**STATED EXERCISE:** Find the line that contains "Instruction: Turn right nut"; then retype it and each line after it, exactly, through the final line of the data below.

____ PROVIDED DATA

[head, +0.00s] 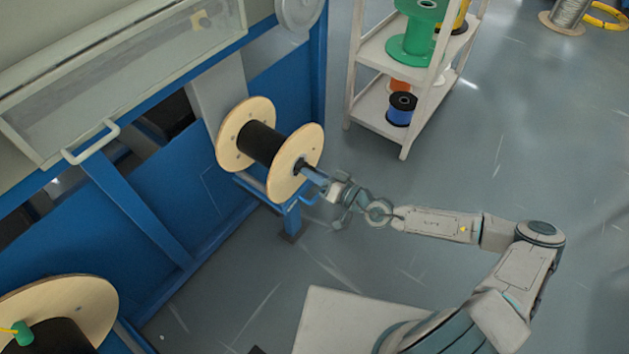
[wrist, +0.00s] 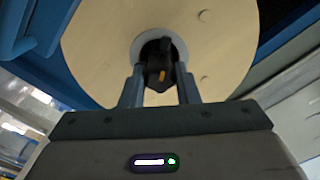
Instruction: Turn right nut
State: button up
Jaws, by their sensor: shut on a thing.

________

**EXERCISE SOLUTION:**
Instruction: Turn right nut
State: button up
Jaws, by their sensor: shut on a thing.

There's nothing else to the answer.